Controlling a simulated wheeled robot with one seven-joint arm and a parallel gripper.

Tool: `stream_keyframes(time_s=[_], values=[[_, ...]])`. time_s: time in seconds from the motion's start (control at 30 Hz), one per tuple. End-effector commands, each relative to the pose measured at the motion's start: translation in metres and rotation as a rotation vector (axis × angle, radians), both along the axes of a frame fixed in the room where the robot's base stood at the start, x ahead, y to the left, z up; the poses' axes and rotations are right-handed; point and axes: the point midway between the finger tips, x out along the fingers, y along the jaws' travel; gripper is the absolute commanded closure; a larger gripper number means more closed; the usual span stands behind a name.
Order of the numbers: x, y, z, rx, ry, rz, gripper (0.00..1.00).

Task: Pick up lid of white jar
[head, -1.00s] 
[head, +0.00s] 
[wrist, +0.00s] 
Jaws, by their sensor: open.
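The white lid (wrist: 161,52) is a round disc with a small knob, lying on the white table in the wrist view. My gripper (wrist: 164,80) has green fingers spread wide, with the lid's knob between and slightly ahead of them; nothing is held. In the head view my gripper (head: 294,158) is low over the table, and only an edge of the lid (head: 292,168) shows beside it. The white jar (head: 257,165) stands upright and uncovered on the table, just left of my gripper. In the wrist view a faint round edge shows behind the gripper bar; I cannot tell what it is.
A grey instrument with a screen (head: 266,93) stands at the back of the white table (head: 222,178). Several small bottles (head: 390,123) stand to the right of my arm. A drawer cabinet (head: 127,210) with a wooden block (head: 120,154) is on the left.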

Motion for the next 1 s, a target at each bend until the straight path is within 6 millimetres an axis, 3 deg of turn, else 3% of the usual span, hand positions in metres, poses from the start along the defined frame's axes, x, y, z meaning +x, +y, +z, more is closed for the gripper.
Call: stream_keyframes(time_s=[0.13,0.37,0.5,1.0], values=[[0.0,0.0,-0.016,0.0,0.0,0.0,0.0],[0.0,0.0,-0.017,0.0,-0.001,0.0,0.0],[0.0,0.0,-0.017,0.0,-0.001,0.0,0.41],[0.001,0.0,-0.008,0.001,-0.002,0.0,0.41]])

========================================================================

**Description of the task:** Could you quote the material above in full, exactly as it stands?

**The output:**
Controlling a simulated wheeled robot with one seven-joint arm and a parallel gripper.

Tool: `stream_keyframes(time_s=[_], values=[[_, ...]])`. time_s: time in seconds from the motion's start (control at 30 Hz), one per tuple. End-effector commands, each relative to the pose measured at the motion's start: translation in metres and rotation as a rotation vector (axis × angle, radians), both along the axes of a frame fixed in the room where the robot's base stood at the start, x ahead, y to the left, z up; the poses' axes and rotations are right-handed; point and axes: the point midway between the finger tips, x out along the fingers, y along the jaws' travel; gripper is the absolute commanded closure; a larger gripper number means more closed; the usual span stands behind a name.
Order of the numbers: x, y, z, rx, ry, rz, gripper (0.00..1.00).

Task: Pick up lid of white jar
[head, -1.00s] 
[head, +0.00s] 
[wrist, +0.00s] 
Jaws, by their sensor: open.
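The white lid (wrist: 161,52) is a round disc with a small knob, lying on the white table in the wrist view. My gripper (wrist: 164,80) has green fingers spread wide, with the lid's knob between and slightly ahead of them; nothing is held. In the head view my gripper (head: 294,158) is low over the table, and only an edge of the lid (head: 292,168) shows beside it. The white jar (head: 257,165) stands upright and uncovered on the table, just left of my gripper. In the wrist view a faint round edge shows behind the gripper bar; I cannot tell what it is.
A grey instrument with a screen (head: 266,93) stands at the back of the white table (head: 222,178). Several small bottles (head: 390,123) stand to the right of my arm. A drawer cabinet (head: 127,210) with a wooden block (head: 120,154) is on the left.

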Motion for the next 1 s, a target at each bend until the straight path is within 6 millimetres an axis, 3 deg of turn, else 3% of the usual span, hand positions in metres, poses from the start along the defined frame's axes, x, y, z meaning +x, +y, +z, more is closed for the gripper.
Call: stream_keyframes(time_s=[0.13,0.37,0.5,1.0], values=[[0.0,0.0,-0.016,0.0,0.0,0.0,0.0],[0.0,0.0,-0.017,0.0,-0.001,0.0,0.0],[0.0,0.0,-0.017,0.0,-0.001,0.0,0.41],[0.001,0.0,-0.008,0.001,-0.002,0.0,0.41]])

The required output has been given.